--- EXERCISE PROMPT ---
Copy out the listing that follows, exact in every word, and skip the images.

--- BEGIN MATERIAL PROVIDED ---

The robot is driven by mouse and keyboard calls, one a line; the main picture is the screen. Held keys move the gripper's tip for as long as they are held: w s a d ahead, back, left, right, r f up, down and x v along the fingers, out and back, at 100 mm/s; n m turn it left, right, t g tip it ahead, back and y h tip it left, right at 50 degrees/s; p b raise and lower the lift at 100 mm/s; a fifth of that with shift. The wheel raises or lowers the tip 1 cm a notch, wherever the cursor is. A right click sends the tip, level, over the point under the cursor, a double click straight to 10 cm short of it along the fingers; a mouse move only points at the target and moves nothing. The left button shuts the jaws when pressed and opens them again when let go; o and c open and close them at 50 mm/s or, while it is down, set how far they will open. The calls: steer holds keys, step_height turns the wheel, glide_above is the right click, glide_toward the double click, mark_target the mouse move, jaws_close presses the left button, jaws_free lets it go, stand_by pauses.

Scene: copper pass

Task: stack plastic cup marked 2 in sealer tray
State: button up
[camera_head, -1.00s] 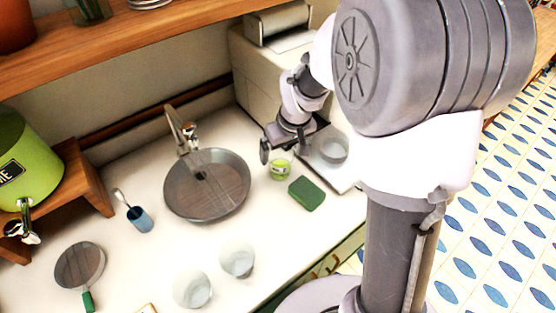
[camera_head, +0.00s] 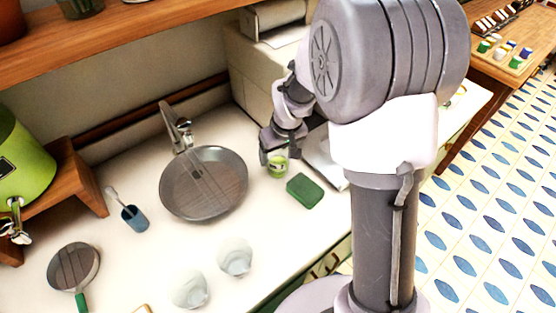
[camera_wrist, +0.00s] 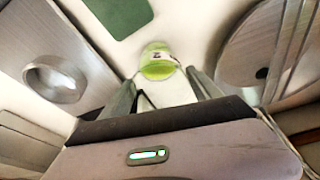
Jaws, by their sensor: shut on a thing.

--- END MATERIAL PROVIDED ---

--- WRITTEN ANSWER ---
The robot is driven by mouse and keyboard calls, one a line; the main picture is the screen. Held keys move the gripper's tip for as long as they are held: w s a d ahead, back, left, right, r f up, down and x v along the fingers, out and back, at 100 mm/s; n m turn it left, right, t g tip it ahead, back and y h tip it left, right at 50 degrees/s; p b raise and lower the lift at 100 mm/s; a fifth of that with shift. The wheel raises or lowers the tip 1 cm a notch, wherever the cursor is. A right click sends the tip, level, over the point under the cursor, a double click straight to 10 cm short of it along the fingers; a mouse move only points at the target and moves nothing. The left button shuts the jaws when pressed and opens them again when let go; o and c open and close them at 50 mm/s or, while it is down, set how far they will open. The calls: steer holds keys, step_height turns the wheel, glide_above is the right click, glide_toward the double click, mark_target the mouse move, jaws_close presses the left button, jaws_free lets it go, stand_by pauses.

Scene: copper pass

Task: stack plastic cup marked 2 in sealer tray
State: button up
[camera_head, -1.00s] 
[camera_head, +0.00s] 
[camera_wrist, +0.00s] 
Jaws, by their sensor: shut on a thing.

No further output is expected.